Monday, April 15, 2019

The Transubstantiation of Tiger Woods


It was an amazing moment in America sports history yesterday.  Tiger Woods won the Masters Tournament, one of golf’s four major championships, capping a remarkable comeback from deep troubles on and off the course.  Most pundits had written off the great champion after an ugly divorce, four back surgeries, and, less than two years ago, an arrest for driving under the influence of pain-killers.  His vacant mug shot eyes were those of a man who seemed to have lost his way altogether.

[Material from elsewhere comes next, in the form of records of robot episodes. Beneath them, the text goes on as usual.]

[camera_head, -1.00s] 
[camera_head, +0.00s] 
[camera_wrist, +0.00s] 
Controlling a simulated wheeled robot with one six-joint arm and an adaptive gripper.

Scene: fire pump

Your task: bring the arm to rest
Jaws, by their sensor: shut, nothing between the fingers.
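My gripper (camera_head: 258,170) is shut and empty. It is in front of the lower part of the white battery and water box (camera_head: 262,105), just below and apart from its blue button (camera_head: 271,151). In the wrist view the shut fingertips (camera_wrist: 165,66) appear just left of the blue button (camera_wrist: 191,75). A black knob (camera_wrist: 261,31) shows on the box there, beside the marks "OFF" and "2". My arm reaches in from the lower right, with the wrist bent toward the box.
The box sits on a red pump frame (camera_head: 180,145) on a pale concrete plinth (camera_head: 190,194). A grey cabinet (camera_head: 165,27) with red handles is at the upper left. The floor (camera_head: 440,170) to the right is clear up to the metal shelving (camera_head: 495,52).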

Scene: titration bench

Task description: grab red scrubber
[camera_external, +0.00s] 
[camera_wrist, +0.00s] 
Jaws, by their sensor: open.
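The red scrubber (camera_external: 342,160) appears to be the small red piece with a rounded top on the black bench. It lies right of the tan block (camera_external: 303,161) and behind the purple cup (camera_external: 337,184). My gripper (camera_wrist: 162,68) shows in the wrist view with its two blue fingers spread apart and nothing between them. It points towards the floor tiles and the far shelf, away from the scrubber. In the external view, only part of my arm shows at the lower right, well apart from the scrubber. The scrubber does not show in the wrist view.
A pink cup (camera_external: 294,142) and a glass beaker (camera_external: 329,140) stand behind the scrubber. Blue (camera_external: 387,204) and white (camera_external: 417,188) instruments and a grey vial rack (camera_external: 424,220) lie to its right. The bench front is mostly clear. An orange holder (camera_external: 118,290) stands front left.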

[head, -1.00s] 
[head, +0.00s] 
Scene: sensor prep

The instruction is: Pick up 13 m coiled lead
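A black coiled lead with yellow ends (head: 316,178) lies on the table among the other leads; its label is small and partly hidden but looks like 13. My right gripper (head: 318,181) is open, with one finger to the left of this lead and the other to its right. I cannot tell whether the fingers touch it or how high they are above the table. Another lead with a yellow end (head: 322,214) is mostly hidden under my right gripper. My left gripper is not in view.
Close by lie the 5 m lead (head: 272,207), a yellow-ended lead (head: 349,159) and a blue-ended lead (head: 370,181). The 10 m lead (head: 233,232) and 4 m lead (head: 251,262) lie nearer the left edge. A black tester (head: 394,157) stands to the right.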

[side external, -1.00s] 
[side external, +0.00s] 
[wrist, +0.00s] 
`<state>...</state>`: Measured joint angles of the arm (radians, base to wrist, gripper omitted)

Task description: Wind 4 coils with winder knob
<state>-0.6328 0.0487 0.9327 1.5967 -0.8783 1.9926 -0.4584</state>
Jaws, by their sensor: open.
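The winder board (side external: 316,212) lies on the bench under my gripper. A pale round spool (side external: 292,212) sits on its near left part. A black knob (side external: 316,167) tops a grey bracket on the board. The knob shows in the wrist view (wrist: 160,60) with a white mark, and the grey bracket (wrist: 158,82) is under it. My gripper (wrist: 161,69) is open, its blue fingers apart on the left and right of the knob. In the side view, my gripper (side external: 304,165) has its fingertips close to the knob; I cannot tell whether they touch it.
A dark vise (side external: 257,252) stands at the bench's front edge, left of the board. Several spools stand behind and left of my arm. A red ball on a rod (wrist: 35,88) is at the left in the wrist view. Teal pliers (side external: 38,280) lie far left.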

That Woods would rise again felt almost foreordained and even biblical in its way.  He’d once been acclaimed as golf’s black messiah, redeeming the sport from its whites-only past, and becoming its greatest player with an astonishing knack for drama and the clutch shot.  Then, after self-destructive serial cheating destroyed his marriage, Woods was crucified to the cross of public opinion and media frenzy.   He resurrected his career with a public apology and double fusion back operation.   Now, with his Masters win, Woods has been transubstantiated, rising into celestial new heights of fan adoration at least among the golfing public.  At 43, balding, having sinned and suffered so much, Woods is more human than he had been as a invincible young superstar.   His powers of concentration and genius skill remain altogether otherworldly beyond the imagination of us mortal weekend players.

I could not help shedding a few tears as Woods raised his arms in triumph on the 18th green yesterday.  Anyone of a certain age who has learned how hard life can be could identify with his struggle and take pleasure in his victory. There is always new drama in the Woods story, and perhaps he will now go on to reach his childhood goal of overtaking Jack Nicklaus for the most major tournament titles.  It felt yesterday, as the thunderstorms rolled across Georgia, that this Masters victory will remain as the greatest moment of all in his extraordinary story.